* start GIVEN ENTRIES *

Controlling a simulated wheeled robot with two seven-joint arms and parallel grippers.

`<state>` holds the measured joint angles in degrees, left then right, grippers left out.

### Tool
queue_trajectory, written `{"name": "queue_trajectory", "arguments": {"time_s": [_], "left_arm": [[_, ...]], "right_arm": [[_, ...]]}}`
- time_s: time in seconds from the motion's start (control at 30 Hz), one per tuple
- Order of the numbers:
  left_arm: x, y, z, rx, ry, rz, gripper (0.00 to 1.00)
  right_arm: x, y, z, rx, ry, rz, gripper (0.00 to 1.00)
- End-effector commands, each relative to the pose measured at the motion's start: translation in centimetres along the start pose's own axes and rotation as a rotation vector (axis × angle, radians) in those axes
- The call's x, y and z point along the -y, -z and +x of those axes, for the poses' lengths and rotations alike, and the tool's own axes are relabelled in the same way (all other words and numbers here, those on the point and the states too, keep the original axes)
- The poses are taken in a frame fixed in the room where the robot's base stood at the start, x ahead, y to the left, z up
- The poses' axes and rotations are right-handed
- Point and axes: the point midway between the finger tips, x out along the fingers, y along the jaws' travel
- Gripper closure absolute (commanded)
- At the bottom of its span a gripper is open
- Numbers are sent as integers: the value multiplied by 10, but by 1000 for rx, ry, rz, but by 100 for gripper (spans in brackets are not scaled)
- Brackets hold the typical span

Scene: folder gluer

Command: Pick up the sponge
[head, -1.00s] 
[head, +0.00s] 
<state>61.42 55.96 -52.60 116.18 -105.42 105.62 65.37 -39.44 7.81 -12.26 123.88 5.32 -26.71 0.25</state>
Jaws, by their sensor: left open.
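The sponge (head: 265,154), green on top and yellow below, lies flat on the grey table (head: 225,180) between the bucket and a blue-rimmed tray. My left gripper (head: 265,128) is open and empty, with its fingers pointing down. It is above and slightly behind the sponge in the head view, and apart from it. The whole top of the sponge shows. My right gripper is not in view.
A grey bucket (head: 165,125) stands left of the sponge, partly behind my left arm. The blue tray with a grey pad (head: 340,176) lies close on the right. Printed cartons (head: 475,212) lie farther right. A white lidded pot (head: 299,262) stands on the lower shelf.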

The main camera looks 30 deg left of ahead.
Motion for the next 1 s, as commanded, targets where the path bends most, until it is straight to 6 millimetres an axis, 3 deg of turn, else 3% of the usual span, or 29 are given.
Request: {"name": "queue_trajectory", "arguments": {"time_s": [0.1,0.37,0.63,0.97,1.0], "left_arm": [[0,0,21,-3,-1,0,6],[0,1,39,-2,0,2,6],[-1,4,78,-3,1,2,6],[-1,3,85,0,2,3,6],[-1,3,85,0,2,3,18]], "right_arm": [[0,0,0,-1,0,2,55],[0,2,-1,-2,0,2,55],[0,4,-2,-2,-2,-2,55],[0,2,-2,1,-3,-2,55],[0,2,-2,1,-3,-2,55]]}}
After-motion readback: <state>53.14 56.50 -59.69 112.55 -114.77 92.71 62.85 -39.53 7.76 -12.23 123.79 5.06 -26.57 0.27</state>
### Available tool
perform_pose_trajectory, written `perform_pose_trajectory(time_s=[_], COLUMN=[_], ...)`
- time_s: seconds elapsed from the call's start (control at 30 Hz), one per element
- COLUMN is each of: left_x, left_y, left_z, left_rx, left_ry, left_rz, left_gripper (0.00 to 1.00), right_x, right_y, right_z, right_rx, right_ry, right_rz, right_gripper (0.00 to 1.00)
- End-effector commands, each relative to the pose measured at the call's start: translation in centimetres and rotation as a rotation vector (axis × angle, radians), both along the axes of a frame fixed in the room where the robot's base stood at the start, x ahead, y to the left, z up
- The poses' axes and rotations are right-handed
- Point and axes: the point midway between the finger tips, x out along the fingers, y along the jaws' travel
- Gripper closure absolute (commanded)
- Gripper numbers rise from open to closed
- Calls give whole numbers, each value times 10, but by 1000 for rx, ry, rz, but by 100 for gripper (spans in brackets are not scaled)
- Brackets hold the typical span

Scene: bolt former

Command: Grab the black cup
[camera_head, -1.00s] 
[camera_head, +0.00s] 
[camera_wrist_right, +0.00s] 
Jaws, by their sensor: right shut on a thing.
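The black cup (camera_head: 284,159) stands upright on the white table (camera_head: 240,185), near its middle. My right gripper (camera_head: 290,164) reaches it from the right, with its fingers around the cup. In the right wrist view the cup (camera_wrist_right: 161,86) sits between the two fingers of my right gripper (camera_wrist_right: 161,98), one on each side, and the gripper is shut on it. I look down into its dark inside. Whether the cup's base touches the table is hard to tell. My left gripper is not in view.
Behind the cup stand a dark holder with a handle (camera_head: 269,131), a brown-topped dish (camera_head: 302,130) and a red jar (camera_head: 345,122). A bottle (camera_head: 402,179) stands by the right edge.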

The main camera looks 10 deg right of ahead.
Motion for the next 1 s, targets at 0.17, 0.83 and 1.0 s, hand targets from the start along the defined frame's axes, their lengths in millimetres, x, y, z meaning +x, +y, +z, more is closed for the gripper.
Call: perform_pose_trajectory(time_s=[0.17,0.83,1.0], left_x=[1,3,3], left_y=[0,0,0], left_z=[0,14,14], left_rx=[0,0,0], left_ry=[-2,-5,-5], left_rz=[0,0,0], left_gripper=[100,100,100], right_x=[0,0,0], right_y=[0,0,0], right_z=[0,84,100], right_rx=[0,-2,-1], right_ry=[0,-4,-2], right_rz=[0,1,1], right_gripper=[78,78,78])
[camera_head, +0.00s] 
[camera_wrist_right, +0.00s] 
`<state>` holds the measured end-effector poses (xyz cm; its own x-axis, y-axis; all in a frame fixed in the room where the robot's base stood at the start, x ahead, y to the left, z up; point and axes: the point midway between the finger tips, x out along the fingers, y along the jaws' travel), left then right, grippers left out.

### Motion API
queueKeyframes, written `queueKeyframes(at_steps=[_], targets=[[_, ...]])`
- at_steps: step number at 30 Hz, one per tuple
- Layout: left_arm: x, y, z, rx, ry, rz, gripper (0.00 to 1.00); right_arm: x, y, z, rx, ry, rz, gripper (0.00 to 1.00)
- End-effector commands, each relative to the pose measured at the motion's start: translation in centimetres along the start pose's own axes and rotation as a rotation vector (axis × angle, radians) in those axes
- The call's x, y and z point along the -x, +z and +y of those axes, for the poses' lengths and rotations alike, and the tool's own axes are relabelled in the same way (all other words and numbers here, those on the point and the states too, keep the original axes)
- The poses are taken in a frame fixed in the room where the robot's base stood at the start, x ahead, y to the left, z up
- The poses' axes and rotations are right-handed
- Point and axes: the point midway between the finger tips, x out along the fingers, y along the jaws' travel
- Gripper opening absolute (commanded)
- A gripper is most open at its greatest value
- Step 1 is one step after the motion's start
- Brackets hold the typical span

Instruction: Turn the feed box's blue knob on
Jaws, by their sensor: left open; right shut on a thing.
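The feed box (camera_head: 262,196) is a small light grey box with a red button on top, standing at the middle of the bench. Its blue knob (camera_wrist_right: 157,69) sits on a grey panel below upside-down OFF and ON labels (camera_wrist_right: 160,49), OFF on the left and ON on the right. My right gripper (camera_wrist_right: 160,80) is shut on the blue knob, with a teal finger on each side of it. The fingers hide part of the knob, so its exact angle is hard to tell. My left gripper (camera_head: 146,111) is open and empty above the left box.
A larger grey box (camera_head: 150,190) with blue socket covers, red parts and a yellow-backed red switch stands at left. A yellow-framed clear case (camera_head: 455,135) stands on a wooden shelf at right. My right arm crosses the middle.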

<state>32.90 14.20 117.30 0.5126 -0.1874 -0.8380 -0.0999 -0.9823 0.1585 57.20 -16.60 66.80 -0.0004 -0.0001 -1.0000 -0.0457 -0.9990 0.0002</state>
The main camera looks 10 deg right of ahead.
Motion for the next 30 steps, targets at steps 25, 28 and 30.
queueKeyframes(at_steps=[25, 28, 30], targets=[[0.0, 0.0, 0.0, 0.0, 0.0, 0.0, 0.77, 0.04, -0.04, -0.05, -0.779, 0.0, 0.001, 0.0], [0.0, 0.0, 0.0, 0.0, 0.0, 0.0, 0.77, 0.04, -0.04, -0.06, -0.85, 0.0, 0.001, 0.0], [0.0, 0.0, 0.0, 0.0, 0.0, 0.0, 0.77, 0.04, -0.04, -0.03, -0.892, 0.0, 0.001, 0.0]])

* end GIVEN ENTRIES *

Which lines above contain "Scene"? Show each of them.

Scene: folder gluer
Scene: bolt former

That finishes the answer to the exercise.